O co chodzi w programie „Rolnik szuka żony”? Jak sama nazwa wskazuje, rolnicy chcą znaleźć kogoś na stałe. W tym celu następuje prezentacja ich samych w telewizji, po czym zgłaszają się kobiety, które chciałaby poznać tego konkretnego. Najczęściej chciałaby również zamieszkać na wsi. Szukam rolnika i chcę założyć rodzinę- to mogłoby się wydawać aktualnie ich priorytetem.
Mimo tego, że pojawiały się artykuły o powielaniu stereotypów kobiety zajmującej się rodziną i domem, to popularność programu jest ogromna i to na tyle, że producenci już zapowiedzieli przygotowanie trzeciej edycji.
Druga edycja programu przyciągnęła jeszcze więcej widzów niż ta premierowa. Zmianą było pojawienie się również rolniczki. Ania samotnie wychowuje syna i chciałaby się związać z kimś odpowiedzialnym. List do niej przysłał m.in. Mariusz, którego ostatecznie wybrała. Oboje spotykają się mimo dzielącej ich odległości (Mariusz pracuje w Londynie). Ich związek na tyle szybko się potoczył, że podczas jednej z ostatnich kolacji mężczyzna oświadczył się jej. Mimo wielkiego zdziwienia Ania przyjęła pierścionek jako zapowiedź długiej i ciekawej drogi, którą oboje postanowili wspólnie obrać.

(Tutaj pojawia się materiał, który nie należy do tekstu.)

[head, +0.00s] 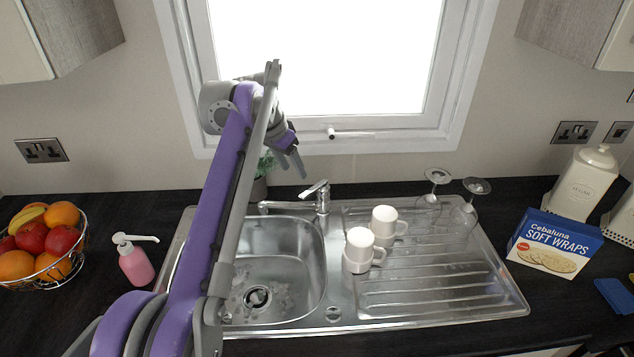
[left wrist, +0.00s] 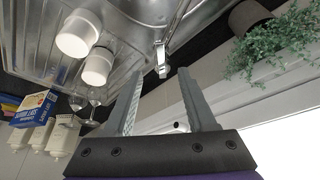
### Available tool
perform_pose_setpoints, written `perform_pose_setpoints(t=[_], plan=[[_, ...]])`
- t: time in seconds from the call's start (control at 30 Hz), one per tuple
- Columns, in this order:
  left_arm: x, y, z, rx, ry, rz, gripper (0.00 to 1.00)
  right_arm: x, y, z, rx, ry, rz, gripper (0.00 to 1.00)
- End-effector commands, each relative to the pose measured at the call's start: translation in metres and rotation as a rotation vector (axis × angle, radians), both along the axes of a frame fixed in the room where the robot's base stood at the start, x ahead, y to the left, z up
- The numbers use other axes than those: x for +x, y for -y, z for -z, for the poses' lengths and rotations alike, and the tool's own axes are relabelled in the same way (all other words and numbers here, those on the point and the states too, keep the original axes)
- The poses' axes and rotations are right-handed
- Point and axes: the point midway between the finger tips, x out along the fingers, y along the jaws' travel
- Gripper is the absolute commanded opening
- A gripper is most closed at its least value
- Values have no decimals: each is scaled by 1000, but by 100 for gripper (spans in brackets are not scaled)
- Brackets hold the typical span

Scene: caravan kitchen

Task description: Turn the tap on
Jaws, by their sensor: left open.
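The chrome tap (head: 322,200) stands at the back edge of the steel sink (head: 316,290). Its lever (head: 314,188) is on top, and its spout reaches left over the bowl. The tap also shows in the left wrist view (left wrist: 161,60), just beyond the space between my fingertips. My left gripper (head: 292,168) is open and empty, above and to the left of the tap, near the window sill; it also shows in the left wrist view (left wrist: 160,73). It appears apart from the tap. My right gripper is not in view. I see no clear water stream.
Two white mugs (head: 384,219) and two upturned glasses (head: 436,178) stand on the drainer right of the tap. A potted plant (head: 260,188) stands behind the bowl, left of the tap. A pink soap bottle (head: 136,264) and fruit basket (head: 42,262) stand left.

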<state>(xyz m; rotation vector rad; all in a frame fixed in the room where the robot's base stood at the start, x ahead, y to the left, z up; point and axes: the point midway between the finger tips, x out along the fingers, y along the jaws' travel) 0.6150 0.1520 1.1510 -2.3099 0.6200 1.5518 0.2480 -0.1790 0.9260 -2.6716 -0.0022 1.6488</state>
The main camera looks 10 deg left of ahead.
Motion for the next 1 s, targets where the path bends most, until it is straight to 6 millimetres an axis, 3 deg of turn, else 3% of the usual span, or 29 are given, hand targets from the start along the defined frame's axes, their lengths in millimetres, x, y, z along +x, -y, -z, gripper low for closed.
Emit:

Na finiszu aktualnej edycji można przygotować małe podsumowanie. Tworzenie związku mozolnie idzie Eugeniuszowi, najstarszemu uczestnikowi programu. Nie udało się również Ani i Mariuszowi. Jednak pozostała trójka, czyli Rafał, Grzesiek i Robert w dalszym ciągu spotykają się ze swoim wybrankami. Tak szybkie oświadczyny i poważny związek w przypadku Ani to zaskoczenie dla widzów, ale również duża radość. Tego typu wydarzenia z pewnością sprawiają, że za ekranami telewizorów gromadzi się więcej osób. Chcą zobaczyć, czego jeszcze mogą się spodziewać.
Ostatnio doszły nas też słuchy o tym, że para z pierwszej edycji, Natalia i Paweł rozstali się. Po roku stwierdzili, że jednak szukają czegoś innego. Jak widać jednak w tego typu programach może zrodzić się uczucie.
Program ten z pewnością powiela stereotypy związane z rolami płci, jednak jak na każde tego typu reality show należy patrzeć z lekkim dystansem. Budowanie związku przez rolników jest ciekawe dla dużej ilości społeczeństwa i chętnie zasiadamy przed telewizory w niedzielny wieczór. W końcu dobrze jest też zobaczyć urokliwy krajobraz wsi i odpocząć od codziennego zgiełku i własnych problemów. Przenosimy się w inny świat- świat kogoś innego i mamy nadzieję, że będzie lepszy.